The actual set of rules for writing and resolving iptables entries is quite complex, but the end result is that for each Service deployed to Kubernetes, corresponding iptables entries are written to correctly route traffic to the Pods and containers backing the Service.

iptables is widely supported and is the default operating model for a new Kubernetes cluster. Unfortunately, it runs into a few problems:

  • iptables updates are made by recreating and updating all rules in a single transaction.
  • iptables is implemented as a chain of rules in a linked list, so all operations are O(n).
  • iptables implements access control as a sequential list of rules (also O(n)).
  • Every time you have a new IP or port to match, rules need to be added and the chain changed.
  • Has high consumption of resources on Kubernetes.

In short, under heavy traffic conditions or in systems with frequent change events, performance degrades and becomes unpredictable when using iptables. Fundamentally, the sequential nature of rule evaluation, and the requirement for all rules to be updated in a single consistent transaction, lead to significant performance penalties at scale. For example, Huawei found that having to replace the entire list of iptables rules for a cluster with 20,000 services could take up to five hours!

The Kubernetes Networking Model using eBPF

eBPF (extended Berkeley Packet Filter) is a technology with origins in the Linux kernel that can run sandboxed programs from safe points in the operating system kernel. It is used to efficiently extend the capabilities of the kernel without requiring changes to the kernel source code or having to load kernel modules.

eBPF is integrated within the kernel at pre-defined hook points. When the kernel or an application passes a certain hook point, such as a system call or network event, any registered eBPF programs are executed. Because of this deep integration with the kernel, eBPF is well suited to take the place of iptables to satisfy the needs of Kubernetes networking.

eBPF hooks in the Linux kernel

Cilium and Calico both implement the Kubernetes networking model using eBPF. The local agent installed on each node reacts to Pod scheduling events by integrating with eBPF hooks in the kernel. The end result is that eBPF replaces long, sequential iptables entries when routing traffic to Pods with a more efficient programmatic approach.

eBPF replacing iptables in Kubernetes networking

Performance tests for throughput, CPU usage and latency show that eBPF scales well even with 1 million rules. iptables doesn’t scale that well and even with a low number of rules like 1k or 10k shows a considerable performance hit when compared to eBPF.
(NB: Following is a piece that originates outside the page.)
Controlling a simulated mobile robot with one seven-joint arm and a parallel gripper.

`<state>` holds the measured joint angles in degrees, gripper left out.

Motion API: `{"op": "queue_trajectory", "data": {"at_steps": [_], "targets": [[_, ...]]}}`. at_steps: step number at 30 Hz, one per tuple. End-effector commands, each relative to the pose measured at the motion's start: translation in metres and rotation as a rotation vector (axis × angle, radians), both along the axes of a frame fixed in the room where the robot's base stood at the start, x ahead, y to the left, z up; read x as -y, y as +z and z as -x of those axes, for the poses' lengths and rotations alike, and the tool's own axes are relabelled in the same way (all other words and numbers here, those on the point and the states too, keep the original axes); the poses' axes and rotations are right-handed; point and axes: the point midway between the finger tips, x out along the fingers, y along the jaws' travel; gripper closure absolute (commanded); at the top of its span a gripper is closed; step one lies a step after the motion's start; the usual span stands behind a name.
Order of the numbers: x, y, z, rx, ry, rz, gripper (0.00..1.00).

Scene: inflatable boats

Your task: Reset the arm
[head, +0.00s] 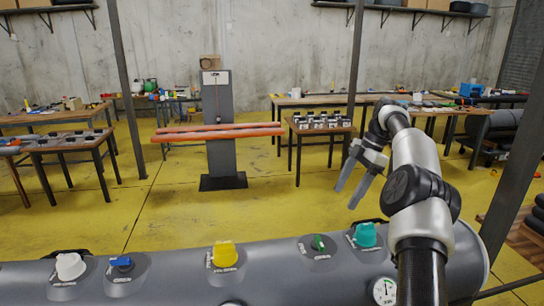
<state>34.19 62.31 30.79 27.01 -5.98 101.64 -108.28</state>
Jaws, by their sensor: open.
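My gripper (359,190) is in the head view, right of the middle, at the end of my raised arm. Its two dark grey fingers point down and to the left, spread apart with nothing between them. It hangs in the air above and behind the grey inflatable tube (180,285) in front. It appears clear of the tube and of the tables behind.
The tube carries a white knob (70,266), blue valve (121,264), yellow knob (224,254), green-tipped valve (319,243), teal knob (365,235) and gauge (384,290). A grey stand (221,150) with orange bars (180,136) stands behind. Yellow floor (270,200) between is clear.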

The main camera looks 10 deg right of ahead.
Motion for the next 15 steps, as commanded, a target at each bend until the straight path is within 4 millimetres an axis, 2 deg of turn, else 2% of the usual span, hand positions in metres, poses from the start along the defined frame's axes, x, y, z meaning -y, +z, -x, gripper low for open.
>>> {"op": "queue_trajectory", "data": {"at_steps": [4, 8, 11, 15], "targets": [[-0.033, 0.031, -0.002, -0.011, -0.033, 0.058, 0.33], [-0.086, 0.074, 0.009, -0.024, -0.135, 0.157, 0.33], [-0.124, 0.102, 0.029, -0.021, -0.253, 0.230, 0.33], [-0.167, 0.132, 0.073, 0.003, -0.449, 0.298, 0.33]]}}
eBPF has been evolving at an insane pace in recent years, unlocking what was previously outside the scope of the kernel. This is made possible by the efficient programmability that BPF provides at hook points that are deeply integrated in the Linux kernel. Tasks that previously required custom kernel development and kernel recompilation can now be achieved with efficient BPF programs within the safe boundaries of the BPF sandbox, which leads to it being a very intriguing choice for Kubernetes networking.